• What is being asked: Find the word "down" in the data. Return every line where it appears.

***

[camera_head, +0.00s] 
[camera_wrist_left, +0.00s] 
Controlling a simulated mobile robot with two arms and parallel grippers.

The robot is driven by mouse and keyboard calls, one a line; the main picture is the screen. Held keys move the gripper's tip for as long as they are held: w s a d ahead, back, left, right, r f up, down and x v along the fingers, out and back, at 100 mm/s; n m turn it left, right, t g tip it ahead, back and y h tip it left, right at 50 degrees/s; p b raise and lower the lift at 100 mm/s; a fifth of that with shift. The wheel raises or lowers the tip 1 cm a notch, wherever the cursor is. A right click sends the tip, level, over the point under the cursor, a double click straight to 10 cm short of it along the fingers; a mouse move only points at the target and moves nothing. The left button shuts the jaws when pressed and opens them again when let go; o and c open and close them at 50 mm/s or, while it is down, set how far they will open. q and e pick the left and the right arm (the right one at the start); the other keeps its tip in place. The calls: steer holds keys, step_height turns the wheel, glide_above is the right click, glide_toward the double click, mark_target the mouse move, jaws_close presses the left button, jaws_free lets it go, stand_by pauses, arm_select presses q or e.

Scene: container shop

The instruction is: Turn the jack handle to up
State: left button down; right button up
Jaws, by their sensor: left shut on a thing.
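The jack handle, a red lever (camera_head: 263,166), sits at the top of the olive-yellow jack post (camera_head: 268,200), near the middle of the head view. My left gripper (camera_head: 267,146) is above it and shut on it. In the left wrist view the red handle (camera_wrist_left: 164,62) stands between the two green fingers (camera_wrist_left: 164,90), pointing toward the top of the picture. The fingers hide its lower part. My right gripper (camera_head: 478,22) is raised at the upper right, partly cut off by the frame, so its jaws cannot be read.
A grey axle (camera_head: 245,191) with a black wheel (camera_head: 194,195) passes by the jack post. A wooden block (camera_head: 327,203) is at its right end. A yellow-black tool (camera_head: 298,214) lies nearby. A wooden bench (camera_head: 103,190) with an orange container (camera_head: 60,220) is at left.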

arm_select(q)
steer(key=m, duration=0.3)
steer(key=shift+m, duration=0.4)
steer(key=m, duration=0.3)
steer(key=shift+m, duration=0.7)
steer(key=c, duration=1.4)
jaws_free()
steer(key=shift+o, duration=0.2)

***

• Output for this task:
The robot is driven by mouse and keyboard calls, one a line; the main picture is the screen. Held keys move the gripper's tip for as long as they are held: w s a d ahead, back, left, right, r f up, down and x v along the fingers, out and back, at 100 mm/s; n m turn it left, right, t g tip it ahead, back and y h tip it left, right at 50 degrees/s; p b raise and lower the lift at 100 mm/s; a fifth of that with shift. The wheel raises or lowers the tip 1 cm a notch, wherever the cursor is. A right click sends the tip, level, over the point under the cursor, a double click straight to 10 cm short of it along the fingers; a mouse move only points at the target and moves nothing. The left button shuts the jaws when pressed and opens them again when let go; o and c open and close them at 50 mm/s or, while it is down, set how far they will open. q and e pick the left and the right arm (the right one at the start); the other keeps its tip in place. The calls: steer holds keys, step_height turns the wheel, glide_above is the right click, glide_toward the double click, mark_target the mouse move, jaws_close presses the left button, jaws_free lets it go, stand_by pauses, arm_select presses q or e.
State: left button down; right button up

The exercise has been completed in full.